** TASK BRIEF **
Reproduce exactly the lines from the one containing "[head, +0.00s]" through the one containing "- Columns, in", both included, and nothing else.

[Dataset entries]
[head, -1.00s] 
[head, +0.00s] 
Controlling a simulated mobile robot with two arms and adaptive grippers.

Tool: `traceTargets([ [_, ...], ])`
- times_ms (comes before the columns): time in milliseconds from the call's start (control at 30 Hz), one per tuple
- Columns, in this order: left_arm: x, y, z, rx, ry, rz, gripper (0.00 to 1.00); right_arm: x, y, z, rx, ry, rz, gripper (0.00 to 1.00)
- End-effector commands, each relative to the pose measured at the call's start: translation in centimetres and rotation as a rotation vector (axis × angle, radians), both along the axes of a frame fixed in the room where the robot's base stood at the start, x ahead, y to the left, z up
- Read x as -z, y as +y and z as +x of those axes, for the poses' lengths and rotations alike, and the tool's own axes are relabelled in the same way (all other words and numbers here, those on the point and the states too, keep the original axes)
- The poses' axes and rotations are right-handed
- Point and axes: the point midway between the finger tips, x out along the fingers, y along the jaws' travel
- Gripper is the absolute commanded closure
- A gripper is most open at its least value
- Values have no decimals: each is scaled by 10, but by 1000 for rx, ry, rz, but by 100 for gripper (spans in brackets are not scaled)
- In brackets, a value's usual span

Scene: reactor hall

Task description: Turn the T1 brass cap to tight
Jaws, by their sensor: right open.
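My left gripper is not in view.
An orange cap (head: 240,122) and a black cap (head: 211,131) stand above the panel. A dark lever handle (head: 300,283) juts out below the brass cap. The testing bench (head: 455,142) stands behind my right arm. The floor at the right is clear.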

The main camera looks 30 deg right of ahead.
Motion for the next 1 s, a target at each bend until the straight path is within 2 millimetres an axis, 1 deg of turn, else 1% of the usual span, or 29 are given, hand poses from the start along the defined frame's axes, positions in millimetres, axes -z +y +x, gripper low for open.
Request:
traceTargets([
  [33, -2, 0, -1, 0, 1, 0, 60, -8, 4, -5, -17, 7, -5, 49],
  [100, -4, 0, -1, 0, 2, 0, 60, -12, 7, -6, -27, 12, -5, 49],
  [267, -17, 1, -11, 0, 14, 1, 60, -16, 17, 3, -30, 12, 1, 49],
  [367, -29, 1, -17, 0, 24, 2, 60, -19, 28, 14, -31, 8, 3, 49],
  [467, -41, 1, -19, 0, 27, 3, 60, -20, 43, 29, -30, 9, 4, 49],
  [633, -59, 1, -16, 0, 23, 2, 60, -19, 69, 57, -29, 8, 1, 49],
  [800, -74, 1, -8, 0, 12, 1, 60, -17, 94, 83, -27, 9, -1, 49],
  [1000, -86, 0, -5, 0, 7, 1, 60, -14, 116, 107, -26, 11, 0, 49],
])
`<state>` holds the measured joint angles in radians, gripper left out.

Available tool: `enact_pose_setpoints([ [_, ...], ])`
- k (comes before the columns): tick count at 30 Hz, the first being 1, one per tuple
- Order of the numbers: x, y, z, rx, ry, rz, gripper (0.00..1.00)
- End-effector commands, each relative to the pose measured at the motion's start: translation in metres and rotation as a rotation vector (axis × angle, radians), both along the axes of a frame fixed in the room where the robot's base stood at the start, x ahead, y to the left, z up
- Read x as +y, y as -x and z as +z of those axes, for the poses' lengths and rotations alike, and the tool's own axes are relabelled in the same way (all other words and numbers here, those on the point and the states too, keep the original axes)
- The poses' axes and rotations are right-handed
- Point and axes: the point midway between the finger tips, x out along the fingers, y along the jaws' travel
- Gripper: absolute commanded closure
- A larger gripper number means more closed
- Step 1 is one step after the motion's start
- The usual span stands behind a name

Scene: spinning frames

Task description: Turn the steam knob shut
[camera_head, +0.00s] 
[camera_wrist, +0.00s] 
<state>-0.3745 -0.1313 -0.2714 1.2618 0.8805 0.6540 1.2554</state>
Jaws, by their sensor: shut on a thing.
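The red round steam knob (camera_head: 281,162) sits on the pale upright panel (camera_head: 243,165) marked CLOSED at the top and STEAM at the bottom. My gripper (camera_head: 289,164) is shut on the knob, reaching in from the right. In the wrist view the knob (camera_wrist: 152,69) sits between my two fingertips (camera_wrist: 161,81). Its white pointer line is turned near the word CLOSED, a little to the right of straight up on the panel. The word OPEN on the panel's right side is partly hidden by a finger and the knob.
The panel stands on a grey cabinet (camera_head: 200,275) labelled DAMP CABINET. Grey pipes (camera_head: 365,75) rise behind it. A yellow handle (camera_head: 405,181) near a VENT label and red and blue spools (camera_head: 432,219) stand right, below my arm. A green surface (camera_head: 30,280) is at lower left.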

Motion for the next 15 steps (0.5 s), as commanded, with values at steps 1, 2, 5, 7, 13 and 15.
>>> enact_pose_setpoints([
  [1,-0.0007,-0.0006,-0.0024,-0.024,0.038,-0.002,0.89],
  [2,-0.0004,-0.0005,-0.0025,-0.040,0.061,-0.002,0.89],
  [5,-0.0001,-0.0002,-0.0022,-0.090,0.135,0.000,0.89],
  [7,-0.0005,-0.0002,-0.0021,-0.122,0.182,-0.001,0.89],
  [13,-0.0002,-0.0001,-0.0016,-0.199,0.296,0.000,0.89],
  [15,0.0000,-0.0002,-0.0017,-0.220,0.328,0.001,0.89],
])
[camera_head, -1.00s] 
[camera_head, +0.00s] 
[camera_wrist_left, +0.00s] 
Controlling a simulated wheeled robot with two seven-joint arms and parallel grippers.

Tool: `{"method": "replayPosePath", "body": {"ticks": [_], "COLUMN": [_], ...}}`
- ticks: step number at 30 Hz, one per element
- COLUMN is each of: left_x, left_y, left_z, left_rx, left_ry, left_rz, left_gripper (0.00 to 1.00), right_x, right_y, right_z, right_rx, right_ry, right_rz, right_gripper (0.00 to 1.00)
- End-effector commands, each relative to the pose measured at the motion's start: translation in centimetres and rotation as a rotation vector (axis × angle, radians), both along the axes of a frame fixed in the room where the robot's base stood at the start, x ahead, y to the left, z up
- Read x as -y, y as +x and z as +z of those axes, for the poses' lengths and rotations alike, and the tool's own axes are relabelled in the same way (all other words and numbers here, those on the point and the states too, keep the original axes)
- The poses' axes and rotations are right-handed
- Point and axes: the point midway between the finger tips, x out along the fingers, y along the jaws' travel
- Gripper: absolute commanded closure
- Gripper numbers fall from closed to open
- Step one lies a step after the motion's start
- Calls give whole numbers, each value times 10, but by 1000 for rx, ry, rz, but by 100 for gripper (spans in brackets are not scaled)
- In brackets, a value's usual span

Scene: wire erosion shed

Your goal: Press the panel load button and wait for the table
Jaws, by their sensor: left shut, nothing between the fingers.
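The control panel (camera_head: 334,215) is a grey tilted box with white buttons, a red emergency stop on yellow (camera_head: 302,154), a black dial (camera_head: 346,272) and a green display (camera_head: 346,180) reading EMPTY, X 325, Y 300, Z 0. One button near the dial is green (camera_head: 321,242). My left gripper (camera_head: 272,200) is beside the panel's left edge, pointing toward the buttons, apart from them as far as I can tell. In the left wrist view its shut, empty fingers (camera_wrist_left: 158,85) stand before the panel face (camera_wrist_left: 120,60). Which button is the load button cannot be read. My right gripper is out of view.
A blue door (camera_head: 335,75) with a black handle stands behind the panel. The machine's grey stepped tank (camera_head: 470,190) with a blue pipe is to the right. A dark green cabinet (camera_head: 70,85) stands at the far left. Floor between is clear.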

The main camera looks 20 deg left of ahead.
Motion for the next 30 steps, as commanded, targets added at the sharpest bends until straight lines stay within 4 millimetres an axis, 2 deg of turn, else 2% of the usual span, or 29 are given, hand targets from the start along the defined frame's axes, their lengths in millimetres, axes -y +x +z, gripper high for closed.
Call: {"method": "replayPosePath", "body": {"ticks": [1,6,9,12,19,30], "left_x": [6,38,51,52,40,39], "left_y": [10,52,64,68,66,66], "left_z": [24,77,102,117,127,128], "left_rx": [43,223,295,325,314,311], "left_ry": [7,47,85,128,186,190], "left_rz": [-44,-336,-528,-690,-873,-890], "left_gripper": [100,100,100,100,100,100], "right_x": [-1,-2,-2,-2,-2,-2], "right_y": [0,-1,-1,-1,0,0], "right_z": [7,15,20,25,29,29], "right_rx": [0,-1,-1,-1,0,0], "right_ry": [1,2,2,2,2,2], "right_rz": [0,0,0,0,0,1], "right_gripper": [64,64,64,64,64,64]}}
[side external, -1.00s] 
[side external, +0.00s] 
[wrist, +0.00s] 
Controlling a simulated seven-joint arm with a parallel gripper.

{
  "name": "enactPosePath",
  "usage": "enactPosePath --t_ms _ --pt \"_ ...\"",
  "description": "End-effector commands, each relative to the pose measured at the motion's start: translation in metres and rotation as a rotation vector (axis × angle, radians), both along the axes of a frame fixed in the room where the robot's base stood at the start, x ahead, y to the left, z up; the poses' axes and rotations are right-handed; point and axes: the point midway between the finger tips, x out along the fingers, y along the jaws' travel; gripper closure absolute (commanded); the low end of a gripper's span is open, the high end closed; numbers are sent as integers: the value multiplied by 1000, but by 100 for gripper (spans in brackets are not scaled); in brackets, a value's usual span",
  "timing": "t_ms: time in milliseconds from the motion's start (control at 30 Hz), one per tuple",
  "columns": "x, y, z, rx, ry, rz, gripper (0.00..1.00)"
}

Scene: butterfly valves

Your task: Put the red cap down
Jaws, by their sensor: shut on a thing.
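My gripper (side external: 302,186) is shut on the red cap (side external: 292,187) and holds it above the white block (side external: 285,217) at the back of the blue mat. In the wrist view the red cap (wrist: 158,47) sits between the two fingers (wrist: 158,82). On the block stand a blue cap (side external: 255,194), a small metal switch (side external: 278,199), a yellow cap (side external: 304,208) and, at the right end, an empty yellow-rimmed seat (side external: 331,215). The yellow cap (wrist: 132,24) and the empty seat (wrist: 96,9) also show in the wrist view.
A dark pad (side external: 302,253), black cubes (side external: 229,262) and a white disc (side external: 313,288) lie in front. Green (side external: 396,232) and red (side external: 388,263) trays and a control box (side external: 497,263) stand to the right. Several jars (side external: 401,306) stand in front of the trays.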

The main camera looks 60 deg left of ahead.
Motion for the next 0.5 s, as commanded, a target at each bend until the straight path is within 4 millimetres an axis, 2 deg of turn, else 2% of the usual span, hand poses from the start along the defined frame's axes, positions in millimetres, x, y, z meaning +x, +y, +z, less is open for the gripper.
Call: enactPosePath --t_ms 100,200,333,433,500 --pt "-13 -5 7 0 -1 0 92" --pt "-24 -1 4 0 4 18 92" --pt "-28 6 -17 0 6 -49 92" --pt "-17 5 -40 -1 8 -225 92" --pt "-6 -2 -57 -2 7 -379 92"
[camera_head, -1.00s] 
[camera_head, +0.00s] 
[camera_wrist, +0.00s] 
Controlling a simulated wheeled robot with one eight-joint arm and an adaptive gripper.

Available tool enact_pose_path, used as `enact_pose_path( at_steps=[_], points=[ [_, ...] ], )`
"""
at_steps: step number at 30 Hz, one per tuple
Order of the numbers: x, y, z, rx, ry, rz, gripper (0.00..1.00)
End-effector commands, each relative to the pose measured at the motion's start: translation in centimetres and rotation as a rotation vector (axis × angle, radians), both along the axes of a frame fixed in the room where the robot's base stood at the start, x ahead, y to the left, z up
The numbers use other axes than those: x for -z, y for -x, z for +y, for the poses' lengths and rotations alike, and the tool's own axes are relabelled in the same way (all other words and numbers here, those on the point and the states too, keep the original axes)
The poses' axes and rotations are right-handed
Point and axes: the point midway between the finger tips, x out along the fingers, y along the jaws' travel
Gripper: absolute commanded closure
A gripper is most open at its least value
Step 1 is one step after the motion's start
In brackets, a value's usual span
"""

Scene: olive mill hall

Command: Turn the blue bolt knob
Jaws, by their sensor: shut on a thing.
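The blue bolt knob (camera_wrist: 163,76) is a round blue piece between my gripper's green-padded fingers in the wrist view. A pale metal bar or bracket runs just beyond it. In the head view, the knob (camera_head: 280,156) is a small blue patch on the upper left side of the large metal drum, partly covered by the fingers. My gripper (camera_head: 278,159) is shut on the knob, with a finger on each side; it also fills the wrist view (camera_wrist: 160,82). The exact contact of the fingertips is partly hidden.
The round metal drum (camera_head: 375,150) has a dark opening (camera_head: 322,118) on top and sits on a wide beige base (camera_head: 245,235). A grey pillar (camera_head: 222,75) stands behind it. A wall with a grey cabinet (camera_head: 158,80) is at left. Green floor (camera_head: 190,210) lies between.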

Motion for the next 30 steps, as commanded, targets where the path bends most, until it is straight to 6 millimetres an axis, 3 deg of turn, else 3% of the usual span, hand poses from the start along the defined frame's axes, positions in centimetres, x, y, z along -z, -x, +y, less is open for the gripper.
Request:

** ANSWER TO THE PROBLEM **
[head, +0.00s] 
Controlling a simulated mobile robot with two arms and adaptive grippers.

Tool: `traceTargets([ [_, ...], ])`
- times_ms (comes before the columns): time in milliseconds from the call's start (control at 30 Hz), one per tuple
- Columns, in this order: left_arm: x, y, z, rx, ry, rz, gripper (0.00 to 1.00); right_arm: x, y, z, rx, ry, rz, gripper (0.00 to 1.00)

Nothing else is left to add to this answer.